Her loneliness is suddenly disturbed when the state dumps her sister's "small and beautiful and violent" twins, a boy and girl, on her after Lily's been stabbed to death by her second husband.

The two are deeply disturbed after witnessing their mother's death and have retreated into themselves, silent and unresponsive to Luce's best efforts to reach them.

Bud Johnson is their mother's sweet-talking, stone-cold killer, who somehow eludes a guilty verdict and sets out in search of the children. He believes they are hiding a pile of money he stole from another of his victims. His plan is to grab the cash and kill the kids.
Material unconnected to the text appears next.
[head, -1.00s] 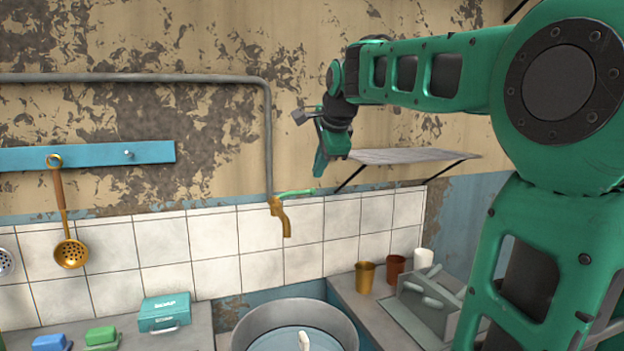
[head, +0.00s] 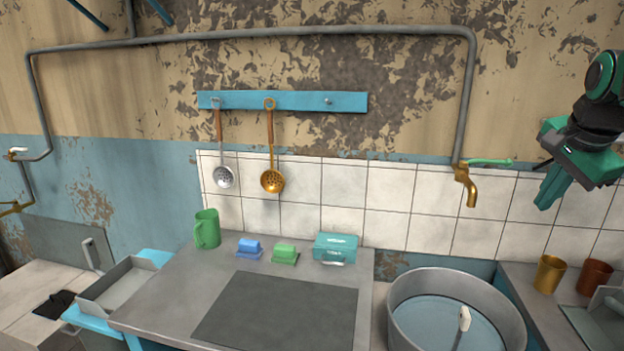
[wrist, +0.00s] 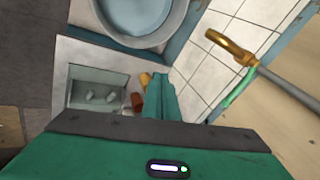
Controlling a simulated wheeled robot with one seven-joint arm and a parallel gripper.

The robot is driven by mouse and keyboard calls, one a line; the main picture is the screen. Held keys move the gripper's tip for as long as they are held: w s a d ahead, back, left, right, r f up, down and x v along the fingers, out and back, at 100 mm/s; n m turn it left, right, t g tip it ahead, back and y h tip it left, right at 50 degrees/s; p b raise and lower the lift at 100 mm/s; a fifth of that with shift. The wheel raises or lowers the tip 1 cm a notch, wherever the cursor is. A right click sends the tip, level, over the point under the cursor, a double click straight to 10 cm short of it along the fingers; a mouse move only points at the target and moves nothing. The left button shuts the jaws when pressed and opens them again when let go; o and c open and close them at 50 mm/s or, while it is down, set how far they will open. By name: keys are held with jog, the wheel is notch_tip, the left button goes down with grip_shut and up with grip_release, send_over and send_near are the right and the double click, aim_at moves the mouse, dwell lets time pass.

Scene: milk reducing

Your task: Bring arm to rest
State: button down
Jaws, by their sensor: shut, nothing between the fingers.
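My gripper (head: 553,190) is at the right side of the head view, in front of the tiled wall and above the right counter. Its green fingers point down and to the left, and they are shut and empty. In the wrist view my gripper (wrist: 165,98) shows as a green finger shape at the lower middle, over the counter with the cups. Most of my arm is outside the head view on the right.
A round metal basin (head: 455,305) with water stands left of the right counter. A brass tap (head: 467,185) sticks out above it. Brass (head: 549,274) and copper (head: 594,278) cups stand below my gripper. A green mug (head: 207,229) and a teal box (head: 335,248) stand on the middle counter.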

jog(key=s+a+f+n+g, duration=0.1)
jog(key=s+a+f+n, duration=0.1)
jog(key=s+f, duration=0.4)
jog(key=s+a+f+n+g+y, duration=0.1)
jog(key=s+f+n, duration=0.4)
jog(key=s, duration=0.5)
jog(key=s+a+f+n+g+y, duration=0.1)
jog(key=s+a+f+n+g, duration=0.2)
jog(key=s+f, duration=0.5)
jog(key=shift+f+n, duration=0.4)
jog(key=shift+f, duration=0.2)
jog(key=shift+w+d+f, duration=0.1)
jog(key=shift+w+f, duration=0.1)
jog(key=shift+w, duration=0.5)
There's always an unlikely hero in these tales of danger and here it's Stubblefield, grandson of the Lodge's late owner, who's inherited the family holdings.

He quickly forms an attachment to Luce and her two little monsters. She begins to thaw under his earnest attentions as do the children under her kind care.

The course of the novel quickly takes shape, and the action predictably moves deep into the wilderness as the children flee Bud, who has tracked them to the Lodge, then manically pursues them in the mountains.

Mr. Frazier has always been at home in his mountaintops and mist-shrouded valleys. His descriptions of this land verge on a painter's vision wedded to a naturist's knowledge of the flora and fauna.

At times too "beautiful," his prose is tempered by a tough, cynical take on humankind in all its frailties. For instance, the complex character of deputy sheriff Lit is an unsentimental portrait of a man messed up by his World War II experiences.

Addicted to speed, Lit is easily exploited by Bud in his schemes. Even more disturbing is that Lit is Luce's father, who refused to do a thing after she was raped because "this sort of charge is hard to make stick."

Her response: "You go straight to hell."

True, "Nightwoods" is full of echoes from "The Night of the Hunter" and there might have been thoughts on the author's part that he might lure a Hollywood producer to come knocking again.

Cynicism aside, Mr. Frazier's third novel entertains readers through his knowledge of mountain lore and his fully drawn main characters, heroes and villain alike.